--- START INPUT RECORDS ---
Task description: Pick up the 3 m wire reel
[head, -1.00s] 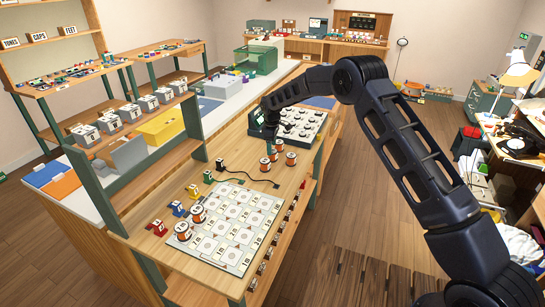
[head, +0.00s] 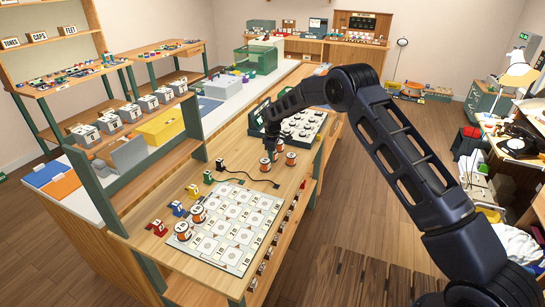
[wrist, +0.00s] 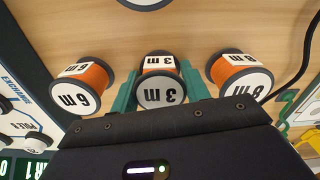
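The 3 m wire reel (wrist: 162,92) has white faces marked "3 m" and an orange winding between dark rims. In the wrist view it sits between the two green fingers of my gripper (wrist: 160,82), one on each side, very close to its rims. I cannot tell whether the fingers press on it or leave a thin gap. In the head view my gripper (head: 272,146) is down at the reels at the far part of the bench, hiding part of the 3 m reel.
A 6 m reel (wrist: 84,86) stands left of it and an 8 m reel (wrist: 242,76) right, both near the fingers. A black cable (head: 262,183) lies close by. A key panel (head: 303,126) is behind. A printed mat (head: 232,225) with two reels is at the front.

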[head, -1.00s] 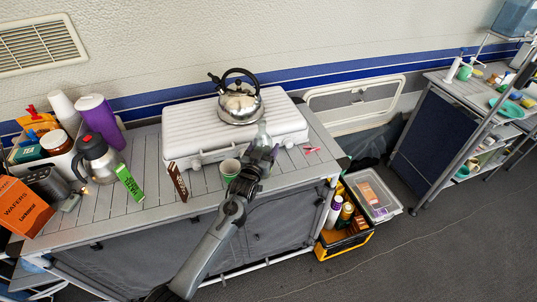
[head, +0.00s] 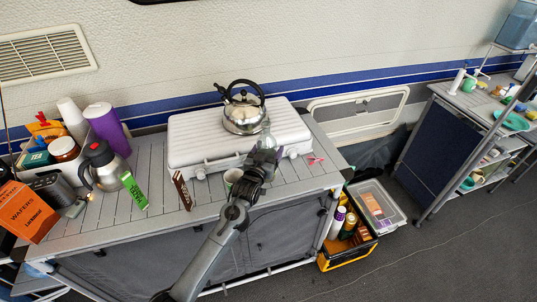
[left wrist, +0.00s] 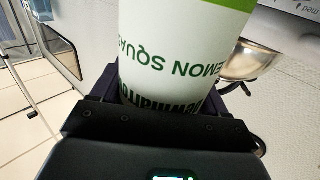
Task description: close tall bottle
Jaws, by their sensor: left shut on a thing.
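A clear-topped bottle (head: 265,137) stands out above my left gripper (head: 262,158) in the head view, in front of the white case and below the kettle. In the left wrist view its white label (left wrist: 185,50) with a green band and upside-down "LEMON SQUASH" lettering fills the space between the jaws. My left gripper is shut on this bottle. The bottle's base is hidden by the gripper and arm. Its top is small and see-through, so I cannot tell whether a cap is on it. My right gripper is not in view.
A steel kettle (head: 243,112) sits on the white case (head: 190,137). A small brown box (head: 182,190) and a green box (head: 134,190) stand left on the slatted counter (head: 155,160). A small pinkish-red item (head: 315,160) lies right.

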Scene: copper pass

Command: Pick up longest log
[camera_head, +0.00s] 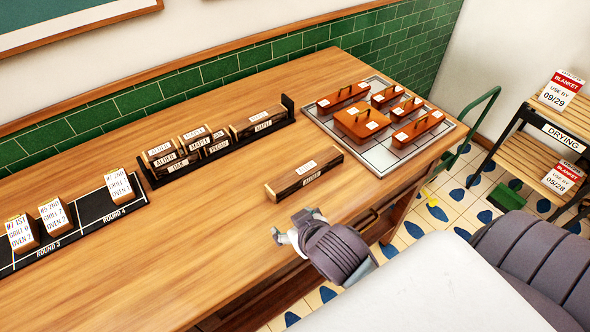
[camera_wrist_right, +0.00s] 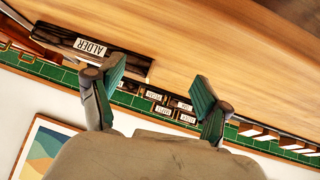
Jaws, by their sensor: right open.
--- END INPUT RECORDS ---
→ **GIVEN EXERCISE**
Output the data exactly. Pictures don't belong in the result.

→ **THE RESULT**
Task description: Pick up the 3 m wire reel
[head, -1.00s] 
[head, +0.00s] 
[wrist, +0.00s] 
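The 3 m wire reel (wrist: 162,92) has white faces marked "3 m" and an orange winding between dark rims. In the wrist view it sits between the two green fingers of my gripper (wrist: 160,82), one on each side, very close to its rims. I cannot tell whether the fingers press on it or leave a thin gap. In the head view my gripper (head: 272,146) is down at the reels at the far part of the bench, hiding part of the 3 m reel.
A 6 m reel (wrist: 84,86) stands left of it and an 8 m reel (wrist: 242,76) right, both near the fingers. A black cable (head: 262,183) lies close by. A key panel (head: 303,126) is behind. A printed mat (head: 232,225) with two reels is at the front.

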[head, -1.00s] 
[head, +0.00s] 
[left wrist, +0.00s] 
Task description: close tall bottle
Jaws, by their sensor: left shut on a thing.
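A clear-topped bottle (head: 265,137) stands out above my left gripper (head: 262,158) in the head view, in front of the white case and below the kettle. In the left wrist view its white label (left wrist: 185,50) with a green band and upside-down "LEMON SQUASH" lettering fills the space between the jaws. My left gripper is shut on this bottle. The bottle's base is hidden by the gripper and arm. Its top is small and see-through, so I cannot tell whether a cap is on it. My right gripper is not in view.
A steel kettle (head: 243,112) sits on the white case (head: 190,137). A small brown box (head: 182,190) and a green box (head: 134,190) stand left on the slatted counter (head: 155,160). A small pinkish-red item (head: 315,160) lies right.

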Scene: copper pass

Command: Pick up longest log
[camera_head, +0.00s] 
[camera_wrist_right, +0.00s] 
Jaws, by their sensor: right open.

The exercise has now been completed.